Harrumph. Hand this one over to the ‘Complaint Department’. I’m cranky.
How does one live in “Jerz” without being affected by the “so called” stereotypical attributes of the Garden State (that really aren’t stereotypes after all)? They’re real. The hair, the jewelry, the nails, the leather. Bravo TV isn’t exaggerating their portrayal of the Real Housewives of New Jersey. It’s all real.
Yes, yes, there are plenty of normal people who have arrived here from other normal places (such as Brooklyn). But, they’re not the ones who own the hair salons. You can see where I’m going with this one. I just wanted a haircut. A simple one. I landed at a salon close to our house that is truly indescribable. Suffice it to say that Carmella Soprano would have had her hair done there and felt right at home amongst the vinyl “mock marble” counter tops. (In fact, the majority of the Sopranos was filmed in this area.) When the stylist found out I just wanted a trim, she told me that “I could think about that decision” while I was having my hair shampooed. When I was delivered back to her chair, she asked what I had decided. I told her I was going to keep it simple and didn’t want any more layers right now. Without a word, she started to cut my hair, which took about 5 minutes. Then she silently dried it, and I was on my merry way in less than 15 minutes. Miffed she was. Miffed that I didn’t want a Jersey “do.”
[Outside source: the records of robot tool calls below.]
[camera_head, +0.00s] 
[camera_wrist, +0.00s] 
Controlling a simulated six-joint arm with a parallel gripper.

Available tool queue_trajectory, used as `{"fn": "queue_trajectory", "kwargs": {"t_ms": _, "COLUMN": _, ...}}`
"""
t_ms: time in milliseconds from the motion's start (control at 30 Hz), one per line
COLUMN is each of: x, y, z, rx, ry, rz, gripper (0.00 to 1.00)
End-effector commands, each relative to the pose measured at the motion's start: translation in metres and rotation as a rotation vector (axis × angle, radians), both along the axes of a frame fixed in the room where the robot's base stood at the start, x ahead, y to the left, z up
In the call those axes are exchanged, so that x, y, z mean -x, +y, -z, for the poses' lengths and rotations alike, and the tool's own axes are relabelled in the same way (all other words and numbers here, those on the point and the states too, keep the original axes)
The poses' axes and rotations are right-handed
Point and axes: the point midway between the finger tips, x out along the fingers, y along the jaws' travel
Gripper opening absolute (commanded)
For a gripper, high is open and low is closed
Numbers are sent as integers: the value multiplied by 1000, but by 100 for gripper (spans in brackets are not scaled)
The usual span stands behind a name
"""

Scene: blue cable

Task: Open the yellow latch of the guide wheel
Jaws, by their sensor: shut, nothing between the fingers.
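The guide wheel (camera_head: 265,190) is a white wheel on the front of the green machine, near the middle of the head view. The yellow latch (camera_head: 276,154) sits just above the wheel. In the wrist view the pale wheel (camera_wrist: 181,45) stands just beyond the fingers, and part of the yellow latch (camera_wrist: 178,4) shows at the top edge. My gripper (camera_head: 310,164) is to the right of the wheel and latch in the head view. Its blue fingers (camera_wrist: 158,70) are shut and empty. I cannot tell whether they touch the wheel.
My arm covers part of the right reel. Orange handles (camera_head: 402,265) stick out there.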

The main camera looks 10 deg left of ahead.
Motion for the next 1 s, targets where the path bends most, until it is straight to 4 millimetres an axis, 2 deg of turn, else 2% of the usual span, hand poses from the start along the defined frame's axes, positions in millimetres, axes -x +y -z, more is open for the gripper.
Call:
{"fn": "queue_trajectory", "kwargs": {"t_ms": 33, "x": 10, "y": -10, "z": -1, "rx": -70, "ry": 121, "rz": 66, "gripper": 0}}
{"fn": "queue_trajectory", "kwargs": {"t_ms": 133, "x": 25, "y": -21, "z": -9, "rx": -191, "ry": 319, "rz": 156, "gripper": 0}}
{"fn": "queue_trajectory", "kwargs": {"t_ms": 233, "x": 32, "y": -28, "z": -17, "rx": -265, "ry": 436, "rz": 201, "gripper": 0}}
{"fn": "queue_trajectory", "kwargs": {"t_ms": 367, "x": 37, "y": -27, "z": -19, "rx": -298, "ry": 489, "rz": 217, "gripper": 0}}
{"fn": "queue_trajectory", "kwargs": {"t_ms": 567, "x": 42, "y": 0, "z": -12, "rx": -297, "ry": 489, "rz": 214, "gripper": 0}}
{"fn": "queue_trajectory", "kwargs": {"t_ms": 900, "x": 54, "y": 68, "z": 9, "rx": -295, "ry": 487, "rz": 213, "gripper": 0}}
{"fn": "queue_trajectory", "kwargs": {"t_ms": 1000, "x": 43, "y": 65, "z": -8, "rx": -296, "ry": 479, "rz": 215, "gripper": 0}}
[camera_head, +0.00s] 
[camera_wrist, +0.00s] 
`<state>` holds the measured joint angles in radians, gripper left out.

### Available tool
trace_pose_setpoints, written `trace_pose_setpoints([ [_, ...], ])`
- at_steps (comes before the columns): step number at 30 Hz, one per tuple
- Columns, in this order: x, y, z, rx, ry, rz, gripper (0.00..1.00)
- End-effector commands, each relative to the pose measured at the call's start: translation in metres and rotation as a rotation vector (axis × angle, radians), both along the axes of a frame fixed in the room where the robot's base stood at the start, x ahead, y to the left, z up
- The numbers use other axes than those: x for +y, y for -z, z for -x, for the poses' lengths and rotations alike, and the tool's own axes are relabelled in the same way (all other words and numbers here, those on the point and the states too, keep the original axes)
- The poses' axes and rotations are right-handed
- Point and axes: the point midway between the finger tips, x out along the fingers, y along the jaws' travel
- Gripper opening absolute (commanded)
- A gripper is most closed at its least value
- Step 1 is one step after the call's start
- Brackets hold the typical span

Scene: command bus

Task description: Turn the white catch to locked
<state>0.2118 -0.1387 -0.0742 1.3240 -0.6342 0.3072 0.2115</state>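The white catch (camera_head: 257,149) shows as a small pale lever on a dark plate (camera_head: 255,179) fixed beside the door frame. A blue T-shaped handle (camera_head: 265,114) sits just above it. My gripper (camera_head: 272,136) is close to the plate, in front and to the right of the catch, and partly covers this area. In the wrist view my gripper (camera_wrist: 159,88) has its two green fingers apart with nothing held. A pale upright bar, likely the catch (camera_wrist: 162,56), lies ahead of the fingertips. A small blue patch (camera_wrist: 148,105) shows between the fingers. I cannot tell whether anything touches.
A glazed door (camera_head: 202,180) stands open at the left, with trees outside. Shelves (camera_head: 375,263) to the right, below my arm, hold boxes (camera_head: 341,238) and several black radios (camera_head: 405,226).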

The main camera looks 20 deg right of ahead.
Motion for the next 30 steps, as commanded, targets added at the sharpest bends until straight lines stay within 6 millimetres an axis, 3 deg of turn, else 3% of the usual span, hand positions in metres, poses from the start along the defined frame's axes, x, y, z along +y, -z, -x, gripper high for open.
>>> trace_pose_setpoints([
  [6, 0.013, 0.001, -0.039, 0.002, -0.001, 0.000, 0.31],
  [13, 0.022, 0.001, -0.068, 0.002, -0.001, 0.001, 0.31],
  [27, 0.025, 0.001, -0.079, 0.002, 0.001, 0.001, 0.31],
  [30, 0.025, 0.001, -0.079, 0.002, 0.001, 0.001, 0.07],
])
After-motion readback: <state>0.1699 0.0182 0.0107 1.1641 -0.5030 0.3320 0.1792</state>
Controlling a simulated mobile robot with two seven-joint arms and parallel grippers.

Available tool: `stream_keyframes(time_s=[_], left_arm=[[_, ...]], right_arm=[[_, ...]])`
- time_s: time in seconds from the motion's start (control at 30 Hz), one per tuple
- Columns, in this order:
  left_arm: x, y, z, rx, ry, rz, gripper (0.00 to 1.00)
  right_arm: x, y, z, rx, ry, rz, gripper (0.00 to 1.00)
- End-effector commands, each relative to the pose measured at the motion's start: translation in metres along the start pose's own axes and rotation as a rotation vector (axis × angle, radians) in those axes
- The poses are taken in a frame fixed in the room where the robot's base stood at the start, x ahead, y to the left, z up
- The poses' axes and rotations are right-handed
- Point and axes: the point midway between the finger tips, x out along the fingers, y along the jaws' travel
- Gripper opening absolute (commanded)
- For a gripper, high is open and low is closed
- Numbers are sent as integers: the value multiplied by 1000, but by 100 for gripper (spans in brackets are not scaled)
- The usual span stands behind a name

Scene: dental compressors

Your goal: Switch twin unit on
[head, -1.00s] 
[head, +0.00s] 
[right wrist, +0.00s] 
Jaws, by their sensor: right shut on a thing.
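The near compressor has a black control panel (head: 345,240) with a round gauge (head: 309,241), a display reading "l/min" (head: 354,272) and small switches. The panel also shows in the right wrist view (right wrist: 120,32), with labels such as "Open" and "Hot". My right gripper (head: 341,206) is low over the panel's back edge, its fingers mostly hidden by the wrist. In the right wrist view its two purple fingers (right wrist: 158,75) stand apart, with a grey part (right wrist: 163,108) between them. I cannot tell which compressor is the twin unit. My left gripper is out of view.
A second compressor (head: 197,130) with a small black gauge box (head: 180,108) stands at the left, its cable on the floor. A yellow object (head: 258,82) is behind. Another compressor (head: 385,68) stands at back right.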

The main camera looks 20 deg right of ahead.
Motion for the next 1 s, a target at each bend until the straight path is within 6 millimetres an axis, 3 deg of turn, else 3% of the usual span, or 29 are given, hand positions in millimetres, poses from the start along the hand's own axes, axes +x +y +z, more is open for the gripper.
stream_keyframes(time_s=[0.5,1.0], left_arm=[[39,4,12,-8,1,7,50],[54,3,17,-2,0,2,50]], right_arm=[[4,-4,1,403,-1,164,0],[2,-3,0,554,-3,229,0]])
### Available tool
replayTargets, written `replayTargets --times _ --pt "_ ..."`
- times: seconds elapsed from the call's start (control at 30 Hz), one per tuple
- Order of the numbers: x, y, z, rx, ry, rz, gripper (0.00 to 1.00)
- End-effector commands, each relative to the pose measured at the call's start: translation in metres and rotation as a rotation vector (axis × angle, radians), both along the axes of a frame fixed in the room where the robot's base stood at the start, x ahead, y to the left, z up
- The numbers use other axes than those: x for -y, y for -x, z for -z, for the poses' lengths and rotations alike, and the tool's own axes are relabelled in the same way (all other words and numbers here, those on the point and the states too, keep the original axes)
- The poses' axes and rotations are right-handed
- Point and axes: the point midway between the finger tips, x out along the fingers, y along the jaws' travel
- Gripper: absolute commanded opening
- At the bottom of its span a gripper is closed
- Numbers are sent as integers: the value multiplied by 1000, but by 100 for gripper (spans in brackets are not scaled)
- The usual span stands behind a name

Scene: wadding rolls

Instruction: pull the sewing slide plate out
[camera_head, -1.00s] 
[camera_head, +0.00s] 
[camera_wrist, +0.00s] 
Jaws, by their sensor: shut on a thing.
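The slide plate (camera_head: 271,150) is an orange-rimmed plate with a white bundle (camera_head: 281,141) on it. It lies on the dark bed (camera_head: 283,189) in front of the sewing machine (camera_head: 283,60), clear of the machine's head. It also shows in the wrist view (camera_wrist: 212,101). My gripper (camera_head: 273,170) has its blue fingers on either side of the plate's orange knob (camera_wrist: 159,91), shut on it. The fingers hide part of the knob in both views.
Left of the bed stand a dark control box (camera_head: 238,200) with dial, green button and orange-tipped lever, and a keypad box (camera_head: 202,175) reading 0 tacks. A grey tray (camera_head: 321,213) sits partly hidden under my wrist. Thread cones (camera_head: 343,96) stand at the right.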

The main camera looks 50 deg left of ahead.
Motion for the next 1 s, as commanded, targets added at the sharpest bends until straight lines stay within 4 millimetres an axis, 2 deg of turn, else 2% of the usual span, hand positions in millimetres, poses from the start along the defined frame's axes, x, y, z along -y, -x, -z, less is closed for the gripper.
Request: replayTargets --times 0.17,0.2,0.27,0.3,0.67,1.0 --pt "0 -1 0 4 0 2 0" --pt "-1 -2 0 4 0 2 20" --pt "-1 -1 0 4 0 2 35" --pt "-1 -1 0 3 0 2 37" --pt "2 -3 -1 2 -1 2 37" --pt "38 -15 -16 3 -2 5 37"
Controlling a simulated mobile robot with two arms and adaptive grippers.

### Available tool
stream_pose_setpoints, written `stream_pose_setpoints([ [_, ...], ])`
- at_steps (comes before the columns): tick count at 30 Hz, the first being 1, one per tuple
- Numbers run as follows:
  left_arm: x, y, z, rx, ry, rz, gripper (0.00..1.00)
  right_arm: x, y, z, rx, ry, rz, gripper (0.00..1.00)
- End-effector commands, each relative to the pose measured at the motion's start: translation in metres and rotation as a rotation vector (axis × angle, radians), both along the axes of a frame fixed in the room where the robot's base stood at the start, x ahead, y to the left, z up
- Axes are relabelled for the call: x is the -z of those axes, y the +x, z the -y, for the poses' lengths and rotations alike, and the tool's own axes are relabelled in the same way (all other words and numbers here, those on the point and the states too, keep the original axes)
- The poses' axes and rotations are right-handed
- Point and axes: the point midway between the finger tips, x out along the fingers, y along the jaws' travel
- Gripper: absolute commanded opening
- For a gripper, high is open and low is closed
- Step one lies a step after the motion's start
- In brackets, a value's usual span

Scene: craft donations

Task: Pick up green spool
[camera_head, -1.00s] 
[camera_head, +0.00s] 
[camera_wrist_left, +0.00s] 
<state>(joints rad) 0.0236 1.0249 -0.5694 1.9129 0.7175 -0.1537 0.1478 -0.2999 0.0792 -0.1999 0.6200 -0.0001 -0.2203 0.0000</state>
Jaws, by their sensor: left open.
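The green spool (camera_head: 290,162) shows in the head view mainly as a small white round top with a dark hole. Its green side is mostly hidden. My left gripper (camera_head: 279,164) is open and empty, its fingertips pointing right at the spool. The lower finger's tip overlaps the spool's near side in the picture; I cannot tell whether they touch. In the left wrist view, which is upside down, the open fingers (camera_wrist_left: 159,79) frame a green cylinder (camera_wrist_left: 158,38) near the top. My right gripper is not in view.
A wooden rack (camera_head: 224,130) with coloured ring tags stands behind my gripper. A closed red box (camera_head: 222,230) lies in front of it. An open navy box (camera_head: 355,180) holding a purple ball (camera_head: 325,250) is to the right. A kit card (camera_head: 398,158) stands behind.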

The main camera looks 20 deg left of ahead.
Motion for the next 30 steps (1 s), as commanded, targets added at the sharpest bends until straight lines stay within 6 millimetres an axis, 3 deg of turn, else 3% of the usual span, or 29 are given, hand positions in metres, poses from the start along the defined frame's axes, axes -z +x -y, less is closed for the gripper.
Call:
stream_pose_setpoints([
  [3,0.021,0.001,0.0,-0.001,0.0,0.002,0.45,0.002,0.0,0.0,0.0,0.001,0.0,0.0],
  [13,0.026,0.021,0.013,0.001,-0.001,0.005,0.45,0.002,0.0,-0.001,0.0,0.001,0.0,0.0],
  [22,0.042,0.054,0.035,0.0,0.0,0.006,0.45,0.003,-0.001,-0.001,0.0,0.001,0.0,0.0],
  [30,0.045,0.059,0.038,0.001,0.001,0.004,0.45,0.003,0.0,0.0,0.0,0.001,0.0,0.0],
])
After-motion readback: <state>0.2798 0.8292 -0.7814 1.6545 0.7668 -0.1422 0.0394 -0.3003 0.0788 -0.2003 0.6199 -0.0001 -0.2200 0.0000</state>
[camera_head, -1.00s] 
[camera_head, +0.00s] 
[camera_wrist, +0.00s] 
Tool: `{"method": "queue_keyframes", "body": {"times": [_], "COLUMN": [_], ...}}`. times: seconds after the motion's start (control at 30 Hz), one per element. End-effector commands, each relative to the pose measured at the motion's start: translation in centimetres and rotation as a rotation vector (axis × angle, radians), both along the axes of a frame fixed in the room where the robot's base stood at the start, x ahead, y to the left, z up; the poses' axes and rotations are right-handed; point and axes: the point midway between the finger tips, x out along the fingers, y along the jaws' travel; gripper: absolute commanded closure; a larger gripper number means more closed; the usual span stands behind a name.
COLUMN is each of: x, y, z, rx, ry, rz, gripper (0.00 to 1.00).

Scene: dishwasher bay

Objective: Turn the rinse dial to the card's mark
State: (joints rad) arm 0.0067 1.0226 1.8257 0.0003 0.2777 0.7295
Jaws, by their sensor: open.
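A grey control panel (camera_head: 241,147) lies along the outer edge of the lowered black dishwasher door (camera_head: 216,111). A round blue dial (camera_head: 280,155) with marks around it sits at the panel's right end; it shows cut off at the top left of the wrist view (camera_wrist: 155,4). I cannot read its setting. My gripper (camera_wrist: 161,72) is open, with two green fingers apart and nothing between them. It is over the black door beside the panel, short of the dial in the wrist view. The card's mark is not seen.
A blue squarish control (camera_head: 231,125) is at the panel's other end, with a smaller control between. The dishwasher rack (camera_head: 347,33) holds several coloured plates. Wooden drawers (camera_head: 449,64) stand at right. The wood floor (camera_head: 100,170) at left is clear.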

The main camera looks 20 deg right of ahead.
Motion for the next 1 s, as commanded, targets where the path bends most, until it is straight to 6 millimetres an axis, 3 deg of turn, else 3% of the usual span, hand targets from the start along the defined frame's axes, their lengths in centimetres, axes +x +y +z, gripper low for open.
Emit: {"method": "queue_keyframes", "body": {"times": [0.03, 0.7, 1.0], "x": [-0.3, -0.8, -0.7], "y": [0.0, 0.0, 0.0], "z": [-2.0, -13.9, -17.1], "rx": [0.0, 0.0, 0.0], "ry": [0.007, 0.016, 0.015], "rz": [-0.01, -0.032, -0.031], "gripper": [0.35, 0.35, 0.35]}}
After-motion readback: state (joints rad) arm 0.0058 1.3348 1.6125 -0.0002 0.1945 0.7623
I’m overwhelmed by the shiny gold, the tanning, the makeup, the eyeliner. But, it’s seeping in slowly but surely. I’ve heard myself say out loud more than once that I may need to invest in some UV-free tanning. And, I’ve been wearing lip gloss to the playground. What’s next? Frosted highlights and snakeskin pants? It’s a slippery slope.




It begins! Can’t wait to hear about Matt’s new Camaro.